In the garden there is Darwin’s laboratory in which he bred pigeons, experimented with pollination and observed the behaviour of bees. In it there is a comb of honey arranged under glass so that you can see a hive at work without the necessity of a bee suit.
My bee keeping days are over – but this bought back memories of my first swarm. I had all the kit and a hive prepared – but no bees – and my new bee-keeping friend had told me that there was as swarm in a field of oilseed rape near Stourhead. It was a beautiful May day and the flowers and colours were hallucinogenic. In the hedge-line were a collective of hives and the noise of bees was hysterical. On a branch was a swarm that looked like a pulsating bunch of grapes. I laid a blanket out below and cut off the branch. The swarm rippled angrily on the blanket. I then covered it with a cardboard box and propped it open with as stick and went home.

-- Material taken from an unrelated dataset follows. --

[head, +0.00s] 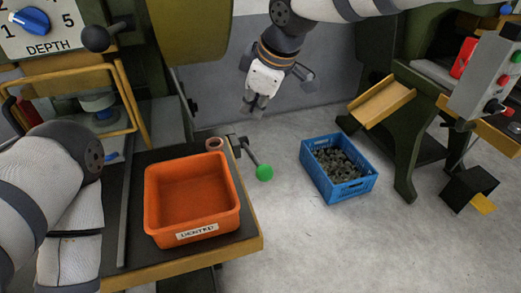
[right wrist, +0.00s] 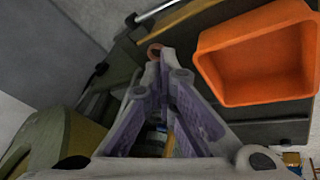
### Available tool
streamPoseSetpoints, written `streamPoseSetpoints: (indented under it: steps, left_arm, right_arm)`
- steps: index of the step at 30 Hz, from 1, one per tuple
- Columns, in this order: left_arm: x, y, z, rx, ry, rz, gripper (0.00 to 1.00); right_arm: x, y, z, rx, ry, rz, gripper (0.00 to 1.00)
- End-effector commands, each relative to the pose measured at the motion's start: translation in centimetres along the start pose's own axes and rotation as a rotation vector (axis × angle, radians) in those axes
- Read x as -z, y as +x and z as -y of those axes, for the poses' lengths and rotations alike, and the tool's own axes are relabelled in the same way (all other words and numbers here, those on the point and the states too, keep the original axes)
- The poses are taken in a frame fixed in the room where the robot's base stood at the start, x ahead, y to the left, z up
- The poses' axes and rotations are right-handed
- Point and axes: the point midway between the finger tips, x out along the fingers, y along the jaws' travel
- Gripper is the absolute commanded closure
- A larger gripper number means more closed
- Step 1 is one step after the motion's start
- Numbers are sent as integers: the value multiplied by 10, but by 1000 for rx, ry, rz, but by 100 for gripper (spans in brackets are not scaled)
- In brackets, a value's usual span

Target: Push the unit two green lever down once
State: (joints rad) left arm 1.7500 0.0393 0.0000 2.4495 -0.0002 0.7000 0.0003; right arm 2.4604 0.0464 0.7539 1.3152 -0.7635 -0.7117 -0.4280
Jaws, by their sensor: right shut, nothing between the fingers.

I returned in the evening. It was a still and perfect evening and the silence was in complete contrast to the morning. I looked under the box and the bunch of grapes was stuck to the top of the box. I took away the stick, wrapped the box with the blanket and put in the car to drive it home. By the time I got there it was nearly dark.
I laid out the blanket next to the hive and pushed its rim against the hive. A bang on the box shook the swarm onto the blanket where it pulsed and hummed. Scouts reached out across to the hive entrance and if they had been human you could have imagined a piercing wolf-wistle and a shout telling their friends that there was a great block of flats waiting to be used. In an extraordinary collective surge, like a river, the swarm flowed into the hive.
The next day, when I returned, the noise was intense and the activity maniac in the urge to make and supply their new home – and I was farming completely wild animals.